Rwanda's Cabinet on Wednesday approved a law removing double taxation for Moroccan investors while mitigating against tax evasion on income accrued by their businesses.
Moroccan investors have shown great interest in Rwanda ever since King Mohammed VI visited the country in October last year.
"Investments from Morocco are coming in at a high speed; therefore, facilitating them is an opportunity for both countries to boost business and economic opportunities," said Rwanda Private Sector Federation chief executive Benjamin Kasamagera.
The law removing double taxation for Moroccan investors now lays the ground for the implementation of the 21 trade agreements the two parties signed last year.
On Monday, Rwanda hosted over 100 Moroccan investors from whom the country expects more than $100 million in business ventures.
According to the Rwanda Development Board, possible ventures that the Moroccans were presented with include a floriculture project valued at $15 million in Gishari, eastern Rwanda, as well the development of a wholesale market valued at $31 million at the Kigali special economic zone.

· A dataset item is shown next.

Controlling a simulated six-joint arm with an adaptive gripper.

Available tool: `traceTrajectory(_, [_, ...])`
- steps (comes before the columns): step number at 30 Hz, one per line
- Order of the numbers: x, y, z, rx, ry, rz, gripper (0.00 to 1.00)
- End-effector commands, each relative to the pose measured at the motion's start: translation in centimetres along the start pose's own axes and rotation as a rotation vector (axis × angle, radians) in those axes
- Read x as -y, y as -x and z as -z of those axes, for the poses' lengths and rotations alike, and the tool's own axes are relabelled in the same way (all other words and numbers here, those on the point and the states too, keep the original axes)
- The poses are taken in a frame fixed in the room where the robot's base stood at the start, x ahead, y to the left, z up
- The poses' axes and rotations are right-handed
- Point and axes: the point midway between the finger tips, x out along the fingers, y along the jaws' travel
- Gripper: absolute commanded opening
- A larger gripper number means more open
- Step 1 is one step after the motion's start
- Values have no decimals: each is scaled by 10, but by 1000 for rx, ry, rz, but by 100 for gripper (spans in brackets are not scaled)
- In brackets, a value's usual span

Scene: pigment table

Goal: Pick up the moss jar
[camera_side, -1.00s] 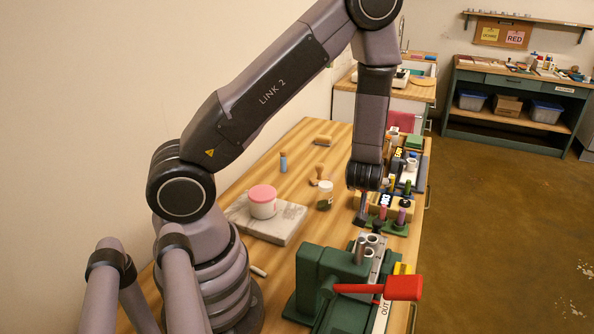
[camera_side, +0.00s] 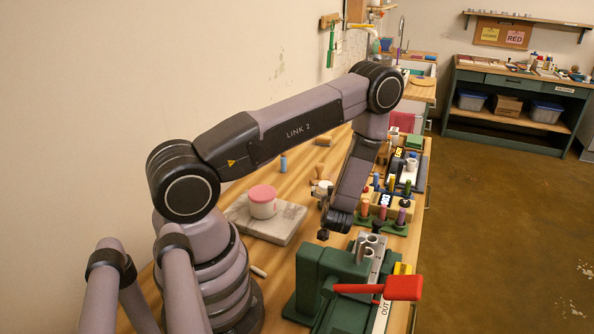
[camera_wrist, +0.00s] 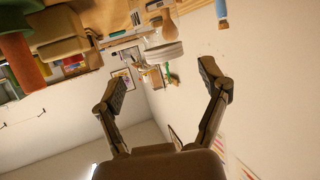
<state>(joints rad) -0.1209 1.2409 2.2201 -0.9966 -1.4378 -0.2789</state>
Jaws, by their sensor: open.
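The moss jar is a small glass jar with a pale lid. In the side view its lid (camera_side: 322,187) shows just left of my forearm, and most of its body is hidden. In the wrist view, which is upside down, the jar (camera_wrist: 163,51) appears beyond and between my fingertips, with its lid towards the bottom of the picture. My gripper (camera_wrist: 165,83) is open with nothing between the fingers, and it is apart from the jar. In the side view my gripper (camera_side: 323,235) is low over the table, on the near side of the jar.
A wooden-handled tool (camera_side: 320,172) and a blue cylinder (camera_side: 283,162) are near the moss jar. A green press with a red handle (camera_side: 403,288) is in front. Pegs (camera_side: 401,216) stand at right.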

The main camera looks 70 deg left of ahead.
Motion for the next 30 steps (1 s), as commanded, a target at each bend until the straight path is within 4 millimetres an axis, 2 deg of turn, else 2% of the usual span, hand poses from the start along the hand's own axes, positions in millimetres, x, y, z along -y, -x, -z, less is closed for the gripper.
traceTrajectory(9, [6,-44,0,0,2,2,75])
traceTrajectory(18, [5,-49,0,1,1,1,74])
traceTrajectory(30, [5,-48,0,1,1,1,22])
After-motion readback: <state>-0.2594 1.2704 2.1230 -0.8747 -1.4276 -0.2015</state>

Others include multimillion dollar projects in construction, food processing and textiles.
The government is also in advanced talks with Moroccan firm Palmerie Development Group to begin a 5,000 units low-cost housing project worth $68 million by January next year.
Attijariwafa Bank, which is owned by King Mohammed VI, has also expressed interest in acquiring the majority shares in the Rwandan-based lender, Cogebanque.

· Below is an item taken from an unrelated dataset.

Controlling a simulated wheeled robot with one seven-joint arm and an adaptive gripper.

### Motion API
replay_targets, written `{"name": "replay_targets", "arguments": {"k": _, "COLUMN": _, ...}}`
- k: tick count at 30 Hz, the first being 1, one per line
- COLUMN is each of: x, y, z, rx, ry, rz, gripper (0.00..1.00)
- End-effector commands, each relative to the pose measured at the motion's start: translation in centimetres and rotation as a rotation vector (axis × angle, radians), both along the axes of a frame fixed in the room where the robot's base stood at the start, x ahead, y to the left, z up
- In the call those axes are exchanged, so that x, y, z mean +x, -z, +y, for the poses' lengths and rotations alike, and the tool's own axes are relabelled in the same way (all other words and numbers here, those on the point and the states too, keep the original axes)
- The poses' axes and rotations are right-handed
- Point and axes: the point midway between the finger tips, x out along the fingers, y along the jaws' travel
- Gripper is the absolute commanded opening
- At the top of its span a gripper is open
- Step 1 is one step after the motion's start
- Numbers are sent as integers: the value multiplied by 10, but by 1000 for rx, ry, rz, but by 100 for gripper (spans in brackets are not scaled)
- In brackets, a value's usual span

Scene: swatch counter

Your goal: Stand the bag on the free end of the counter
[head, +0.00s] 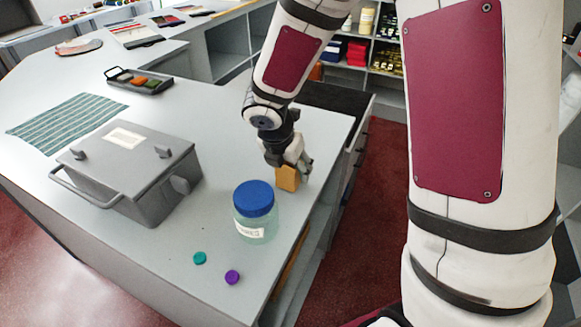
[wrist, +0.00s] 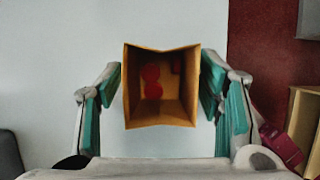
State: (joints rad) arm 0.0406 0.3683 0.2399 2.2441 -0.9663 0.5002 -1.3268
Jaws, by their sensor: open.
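A small tan paper bag (head: 288,178) stands on the counter (head: 225,120) near its right edge, beyond the blue-lidded jar. In the wrist view I look down into the open top of the bag (wrist: 160,88), with red shapes showing on its inside. My gripper (head: 291,162) is above and around the bag's upper part. In the wrist view the teal-padded fingers of my gripper (wrist: 162,95) are spread on both sides of the bag, with a gap at each side.
A jar with a blue lid (head: 256,210) stands close in front of the bag. A teal cap (head: 199,258) and a purple cap (head: 232,277) lie nearby. A grey lidded box (head: 130,165), a striped cloth (head: 68,122) and a small tray (head: 139,82) are to the left.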

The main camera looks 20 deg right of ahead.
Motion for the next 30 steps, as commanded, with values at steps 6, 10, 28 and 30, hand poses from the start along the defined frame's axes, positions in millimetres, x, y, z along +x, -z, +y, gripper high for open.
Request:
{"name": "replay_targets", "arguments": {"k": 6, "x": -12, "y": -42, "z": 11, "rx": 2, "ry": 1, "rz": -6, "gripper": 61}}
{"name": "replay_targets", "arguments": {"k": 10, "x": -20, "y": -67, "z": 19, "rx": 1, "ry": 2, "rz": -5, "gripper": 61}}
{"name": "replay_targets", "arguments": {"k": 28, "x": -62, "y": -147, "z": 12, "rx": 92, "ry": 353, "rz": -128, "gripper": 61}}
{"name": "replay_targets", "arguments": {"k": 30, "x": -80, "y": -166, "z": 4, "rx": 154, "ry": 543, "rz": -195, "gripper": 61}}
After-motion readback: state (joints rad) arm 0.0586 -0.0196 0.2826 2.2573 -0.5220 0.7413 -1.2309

The move to avoid double taxation is among incentives that government has adopted to woo foreign investments.
Other incentives include a waiver of corporate income tax for foreign companies planning to relocate their headquarters to Rwanda, as well as seven-year corporate income tax holiday for at least $50 million investments in manufacturing, energy, ICT and health services.
Rwanda also offers duty-free importation of machinery, equipment and raw materials.